→ TASK DIRECTIONS:
Take the data below and copy exactly the lines starting at the one with "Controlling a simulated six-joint" and finishing at the one with "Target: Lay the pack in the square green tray", both included.

→ RECORDS FOR PROCESSING:
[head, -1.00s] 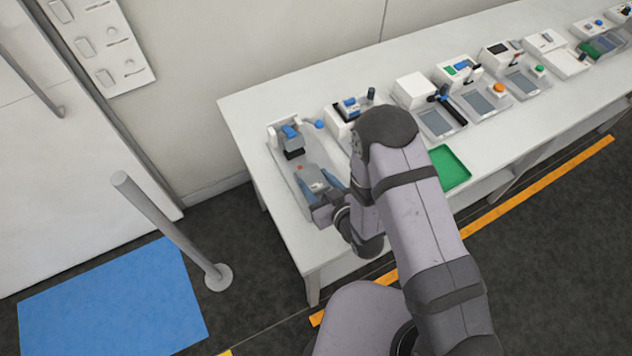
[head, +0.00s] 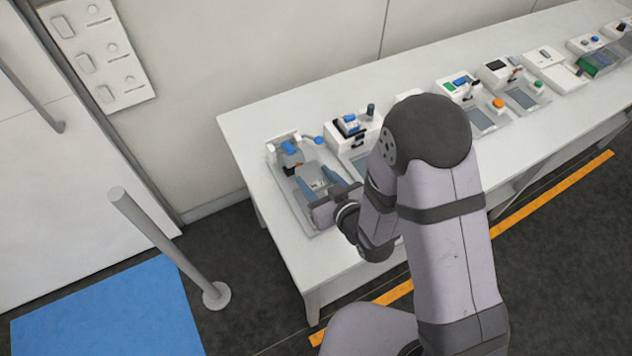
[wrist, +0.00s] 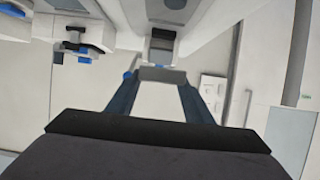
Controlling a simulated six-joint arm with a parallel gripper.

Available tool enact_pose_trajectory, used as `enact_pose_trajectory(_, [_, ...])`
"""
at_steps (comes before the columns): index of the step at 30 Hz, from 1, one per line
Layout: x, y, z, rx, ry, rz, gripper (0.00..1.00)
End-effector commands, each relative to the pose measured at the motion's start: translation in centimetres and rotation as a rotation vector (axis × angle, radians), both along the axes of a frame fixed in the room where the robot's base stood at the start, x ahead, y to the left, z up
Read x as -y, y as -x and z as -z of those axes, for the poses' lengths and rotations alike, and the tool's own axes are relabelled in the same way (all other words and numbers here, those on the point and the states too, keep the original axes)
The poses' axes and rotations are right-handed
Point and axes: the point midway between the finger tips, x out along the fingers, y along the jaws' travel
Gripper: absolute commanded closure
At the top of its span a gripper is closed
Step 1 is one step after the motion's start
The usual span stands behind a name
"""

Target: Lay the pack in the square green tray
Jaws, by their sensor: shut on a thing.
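My gripper (head: 318,182) is at the left end of the long white table, over the grey tray of the leftmost station.
The leftmost station (head: 288,147) has a blue-topped part just past my fingers. A second station (head: 352,126) with blue and black parts stands to its right, and several more line the table (head: 330,270). A grey post (head: 165,245) stands on the floor at left.

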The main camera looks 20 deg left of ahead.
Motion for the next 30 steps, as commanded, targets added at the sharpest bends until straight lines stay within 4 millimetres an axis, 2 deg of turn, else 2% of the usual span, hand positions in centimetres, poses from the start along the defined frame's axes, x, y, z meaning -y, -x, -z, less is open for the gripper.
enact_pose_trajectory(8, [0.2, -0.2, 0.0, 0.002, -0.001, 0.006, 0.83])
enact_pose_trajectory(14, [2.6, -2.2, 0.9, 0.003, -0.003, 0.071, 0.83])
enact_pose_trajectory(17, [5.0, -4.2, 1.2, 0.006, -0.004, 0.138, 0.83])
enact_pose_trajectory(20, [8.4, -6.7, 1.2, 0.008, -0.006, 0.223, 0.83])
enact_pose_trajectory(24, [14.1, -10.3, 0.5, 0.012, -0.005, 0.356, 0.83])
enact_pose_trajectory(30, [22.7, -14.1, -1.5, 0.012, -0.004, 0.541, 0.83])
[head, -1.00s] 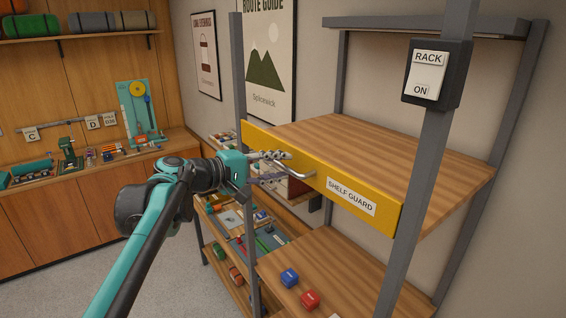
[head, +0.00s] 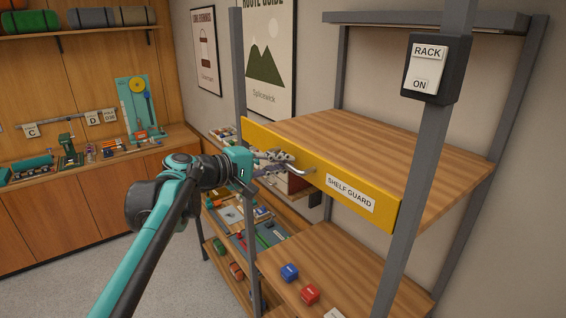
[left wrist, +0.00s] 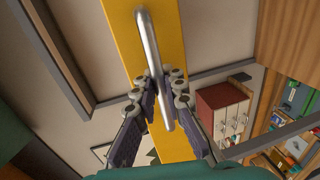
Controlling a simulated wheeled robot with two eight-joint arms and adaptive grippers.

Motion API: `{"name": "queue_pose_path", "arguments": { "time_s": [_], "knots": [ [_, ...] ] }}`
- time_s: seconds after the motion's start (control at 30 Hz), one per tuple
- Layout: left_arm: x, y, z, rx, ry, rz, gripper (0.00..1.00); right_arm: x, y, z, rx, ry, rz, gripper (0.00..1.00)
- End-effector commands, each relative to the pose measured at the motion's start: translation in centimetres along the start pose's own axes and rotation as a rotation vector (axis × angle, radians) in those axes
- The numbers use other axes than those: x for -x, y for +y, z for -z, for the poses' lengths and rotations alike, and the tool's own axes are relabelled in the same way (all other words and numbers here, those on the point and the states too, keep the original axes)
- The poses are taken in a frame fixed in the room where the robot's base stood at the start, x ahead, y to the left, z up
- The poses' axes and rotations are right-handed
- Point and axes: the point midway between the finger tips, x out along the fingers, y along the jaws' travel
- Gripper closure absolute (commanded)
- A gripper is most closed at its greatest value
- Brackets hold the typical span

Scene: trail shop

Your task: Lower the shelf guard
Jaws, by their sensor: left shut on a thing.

→ OUTPUT BELOW:
Controlling a simulated six-joint arm with a parallel gripper.

Available tool enact_pose_trajectory, used as `enact_pose_trajectory(_, [_, ...])`
"""
at_steps (comes before the columns): index of the step at 30 Hz, from 1, one per line
Layout: x, y, z, rx, ry, rz, gripper (0.00..1.00)
End-effector commands, each relative to the pose measured at the motion's start: translation in centimetres and rotation as a rotation vector (axis × angle, radians), both along the axes of a frame fixed in the room where the robot's base stood at the start, x ahead, y to the left, z up
Read x as -y, y as -x and z as -z of those axes, for the poses' lengths and rotations alike, and the tool's own axes are relabelled in the same way (all other words and numbers here, those on the point and the states too, keep the original axes)
The poses' axes and rotations are right-handed
Point and axes: the point midway between the finger tips, x out along the fingers, y along the jaws' travel
Gripper: absolute commanded closure
At the top of its span a gripper is closed
Step 1 is one step after the motion's start
The usual span stands behind a name
"""

Target: Lay the pack in the square green tray

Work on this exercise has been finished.